Write out the listing in full, matching it word for word.

# START OF Dataset section

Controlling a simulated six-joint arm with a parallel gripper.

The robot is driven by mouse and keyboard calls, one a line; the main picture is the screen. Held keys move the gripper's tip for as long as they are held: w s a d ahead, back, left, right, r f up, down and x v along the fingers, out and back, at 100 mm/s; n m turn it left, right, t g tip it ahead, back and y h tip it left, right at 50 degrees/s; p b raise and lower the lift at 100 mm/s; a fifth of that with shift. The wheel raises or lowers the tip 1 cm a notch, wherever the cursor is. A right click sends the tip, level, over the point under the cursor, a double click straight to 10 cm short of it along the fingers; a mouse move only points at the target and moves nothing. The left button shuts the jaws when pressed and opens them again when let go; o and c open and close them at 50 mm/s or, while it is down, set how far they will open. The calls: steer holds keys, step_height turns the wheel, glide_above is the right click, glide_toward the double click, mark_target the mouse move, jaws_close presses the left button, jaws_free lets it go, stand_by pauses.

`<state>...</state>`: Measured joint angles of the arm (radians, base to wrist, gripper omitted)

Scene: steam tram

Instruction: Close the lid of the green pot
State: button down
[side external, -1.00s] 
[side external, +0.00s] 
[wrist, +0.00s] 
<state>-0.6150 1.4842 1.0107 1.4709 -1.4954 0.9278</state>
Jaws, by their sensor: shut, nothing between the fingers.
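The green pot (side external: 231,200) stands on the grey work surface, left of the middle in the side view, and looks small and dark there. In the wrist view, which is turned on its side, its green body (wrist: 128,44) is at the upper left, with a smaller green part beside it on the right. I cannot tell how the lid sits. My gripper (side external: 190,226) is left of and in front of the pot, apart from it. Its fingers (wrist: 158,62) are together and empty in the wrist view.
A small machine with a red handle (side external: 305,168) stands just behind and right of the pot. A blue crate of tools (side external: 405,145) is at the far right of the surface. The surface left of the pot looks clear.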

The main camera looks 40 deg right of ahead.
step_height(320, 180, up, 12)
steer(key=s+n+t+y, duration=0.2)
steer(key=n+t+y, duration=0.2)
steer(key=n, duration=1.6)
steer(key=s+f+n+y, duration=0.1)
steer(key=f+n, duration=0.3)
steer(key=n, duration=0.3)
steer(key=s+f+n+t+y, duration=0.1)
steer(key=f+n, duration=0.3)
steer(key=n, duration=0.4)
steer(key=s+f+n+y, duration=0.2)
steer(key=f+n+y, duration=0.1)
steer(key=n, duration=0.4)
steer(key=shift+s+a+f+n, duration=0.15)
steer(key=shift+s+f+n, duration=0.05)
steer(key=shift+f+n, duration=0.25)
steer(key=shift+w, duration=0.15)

# END OF Dataset section

Result for this exercise:
Controlling a simulated six-joint arm with a parallel gripper.

The robot is driven by mouse and keyboard calls, one a line; the main picture is the screen. Held keys move the gripper's tip for as long as they are held: w s a d ahead, back, left, right, r f up, down and x v along the fingers, out and back, at 100 mm/s; n m turn it left, right, t g tip it ahead, back and y h tip it left, right at 50 degrees/s; p b raise and lower the lift at 100 mm/s; a fifth of that with shift. The wheel raises or lowers the tip 1 cm a notch, wherever the cursor is. A right click sends the tip, level, over the point under the cursor, a double click straight to 10 cm short of it along the fingers; a mouse move only points at the target and moves nothing. The left button shuts the jaws when pressed and opens them again when let go; o and c open and close them at 50 mm/s or, while it is down, set how far they will open. The calls: steer holds keys, step_height turns the wheel, glide_above is the right click, glide_toward the double click, mark_target the mouse move, jaws_close presses the left button, jaws_free lets it go, stand_by pauses.

`<state>...</state>`: Measured joint angles of the arm (radians, base to wrist, gripper omitted)

Scene: steam tram

Instruction: Close the lid of the green pot
State: button down
[side external, -1.00s] 
[side external, +0.00s] 
[wrist, +0.00s] 
<state>-0.6150 1.4842 1.0107 1.4709 -1.4954 0.9278</state>
Jaws, by their sensor: shut, nothing between the fingers.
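The green pot (side external: 231,200) stands on the grey work surface, left of the middle in the side view, and looks small and dark there. In the wrist view, which is turned on its side, its green body (wrist: 128,44) is at the upper left, with a smaller green part beside it on the right. I cannot tell how the lid sits. My gripper (side external: 190,226) is left of and in front of the pot, apart from it. Its fingers (wrist: 158,62) are together and empty in the wrist view.
A small machine with a red handle (side external: 305,168) stands just behind and right of the pot. A blue crate of tools (side external: 405,145) is at the far right of the surface. The surface left of the pot looks clear.

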The main camera looks 40 deg right of ahead.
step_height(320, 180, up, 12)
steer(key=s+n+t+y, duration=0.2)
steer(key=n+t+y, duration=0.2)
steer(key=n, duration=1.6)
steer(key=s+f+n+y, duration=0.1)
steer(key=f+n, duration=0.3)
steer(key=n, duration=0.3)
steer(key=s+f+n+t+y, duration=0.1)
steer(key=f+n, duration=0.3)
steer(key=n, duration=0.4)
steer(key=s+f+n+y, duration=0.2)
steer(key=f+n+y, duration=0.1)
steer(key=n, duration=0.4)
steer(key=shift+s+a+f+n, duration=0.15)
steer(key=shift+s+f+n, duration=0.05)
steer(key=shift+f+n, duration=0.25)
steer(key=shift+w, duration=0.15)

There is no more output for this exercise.